INTRODUCTION

In the past years parallel transmission (PTx) for MRI¹ with arrays of simultaneously operated coils has shown a remarkable development, since PTx can improve RF excitation and eliminate B₁ inhomogeneities at high fields². In the standard approach the transmit elements are decoupled either geometrically and/or electrically^3-5. We illustrate, by finite elements simulations, that it is possible to have an 8-channel PTx system with arbitrary couplings between the elements but still capable to have all elements matched and tuned at the desired frequency and to be controlled independently.

METHODS

We have designed an 8-channel PTx array for mice/rat applications at f₀=100 MHz (Fig. 1). The coil array is 15 cm long, the diameter of the external ground cylinder is 13 cm, the free bore diameter is 9 cm, the legs width is 5 mm and all copper elements are 35 um thick. The elements are disposed like in an 8-legs TEM coil with the legs extremities connected to the ground shield by two tuning capacitors (equal to C_T for all the channels).
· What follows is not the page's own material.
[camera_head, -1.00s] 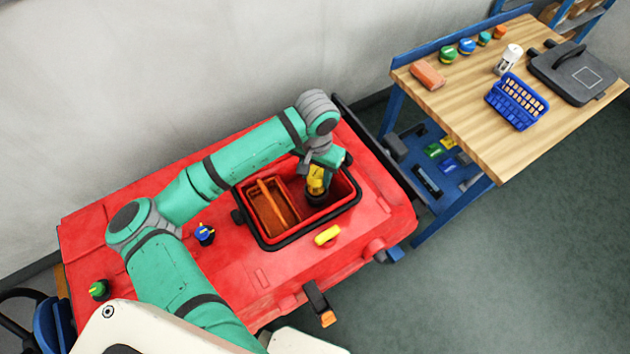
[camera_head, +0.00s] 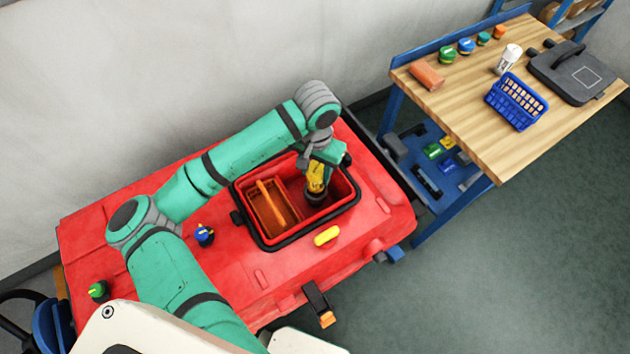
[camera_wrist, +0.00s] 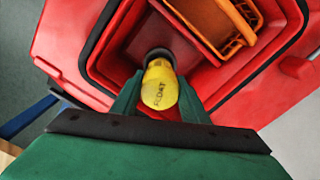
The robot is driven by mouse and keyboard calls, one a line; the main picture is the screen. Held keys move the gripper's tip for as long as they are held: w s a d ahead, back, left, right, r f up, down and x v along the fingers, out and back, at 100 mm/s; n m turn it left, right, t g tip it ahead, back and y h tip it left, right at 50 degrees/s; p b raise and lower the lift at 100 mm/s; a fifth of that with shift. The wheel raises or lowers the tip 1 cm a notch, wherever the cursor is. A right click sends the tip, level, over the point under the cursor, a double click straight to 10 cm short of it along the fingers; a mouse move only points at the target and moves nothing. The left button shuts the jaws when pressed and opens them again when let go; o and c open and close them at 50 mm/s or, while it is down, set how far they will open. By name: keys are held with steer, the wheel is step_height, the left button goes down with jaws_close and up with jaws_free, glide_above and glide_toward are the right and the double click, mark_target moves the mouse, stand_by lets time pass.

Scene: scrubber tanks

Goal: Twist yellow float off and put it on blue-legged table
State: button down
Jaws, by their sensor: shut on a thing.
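The yellow float (camera_head: 316,179) is above a dark round fitting (camera_head: 315,198) inside the red tank's opening. In the head view my gripper (camera_head: 317,172) reaches down into the opening, and the fingers partly hide the float. Whether the float is still joined to the fitting cannot be told. The blue-legged table (camera_head: 480,120) with a wooden top stands at the upper right.
An orange basket (camera_head: 272,208) sits in the left part of the opening, inside the black rim (camera_head: 300,238). A yellow piece (camera_head: 327,236) lies on the red body. The table holds a blue basket (camera_head: 517,101), a grey case (camera_head: 577,72), several caps and an orange block (camera_head: 427,76). Its front middle is clear.

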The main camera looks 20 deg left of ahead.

For each coil a single matching capacitor (equal to C_M for all the channels) and a Tx port with impedance Z₀=50Ω are also present. The electrical scheme of a single channel is reported in Fig. 2 where Z_L is the 8x8 complex impedance matrix that accounts for the legs impedance and their mutual coupling. Finite Elements Method (FEM) simulations have been performed using the software HFSS 17.0 (Ansys) on a 2GHz 16 cores PC using the Fast Sweep modality. The calculations related to the lumped parameters model have been performed with MATLAB (Mathworks).

RESULTS

A FEM simulation was used to extract the Z_L matrix at the working frequency f₀. The lumped parameters model of Fig. 2 is used to extract: (i) the (8x8) impedance matrix of the system Z=Z_M+Z_T-Z_T(Z_L+2Z_T)^-1, where Z_M,T are diagonal matrices with non zero entries equal to 1/(ω₀C_M,T); and (ii) the dependence of the scattering matrix S as a function of C_M,T. A minimization code was used to find the target values for the desired 100 MHz working frequency: C_T=37.4 pF, C_M = 20.0 pF. These elements have been inserted in the FEM model to check the PTx array. Figure 3 shows, for the target values of the capacitors, the simulated diagonal element S₁₁ corresponding to all the ports matched to 50Ω. Figure 3 shows also S₁₂, the coupling coefficient with the next neighbour elements, equal to -5 dB at f₀, well above the standard values of PTx arrays. The large coupling is clearly visible if an RF signal is delivered to one port only: currents are excited in all the legs, with different intensities and phases, and the resulting magnetic field inside the array is heavily distorted with respect to the one generated by the isolated element (Fig. 4a). The network scattering theory allows decoupling of the array elements by a linear transformation. The relation between the 8-component excitations vector V and the corresponding currents vector I in the legs is V/I=Z_M+Z_T-Z_T(Z_L+2Z_T)^-1Z_T. This relation can be inverted to define the excitation profile that generates a given (arbitrary) current pattern in the legs, hence a given field profile inside the RF coil. As an example Fig. 4b shows the FEM result for the PTx excitation profile calculated as such to excite the lower leg only. This profile is very close to the one observed when a coil composed by one leg only is excited.

DISCUSSION

We checked that the results are stable if small (few %) variations of the C_M,T values among the different channels are introduced. The FEM simulation introduces numerical errors (of the order of 5%) and this is evident when extracting Z_L and S which are not exactly circulant Toeplitz matrices, as it should be expected from the geometrical symmetry of the coil array. The numerical stability of the results can be interpreted as a non-singular behaviour of the matrix that relates the V and I vectors and make us confident that an experimental verification of the simulations is feasible. The presence of a homogenous cylindrical load of saline solution has been considered too in the model. The FEM shows that the small changes in the Z_L matrix do not spoil the results.

CONCLUSIONS

We have shown that it is possible to tune and match an 8-channel PTx array with two degrees of freedom only and decouple them with a posteriori analytical technique. This approach could be useful to simplify the design of PTx arrays avoiding complex procedures to electrically decouple the elements.

Acknowledgements

We thank the Italian Ministry for Economic Development (MISE) for financial support under Grant n. AQ/0009/01-02/X23.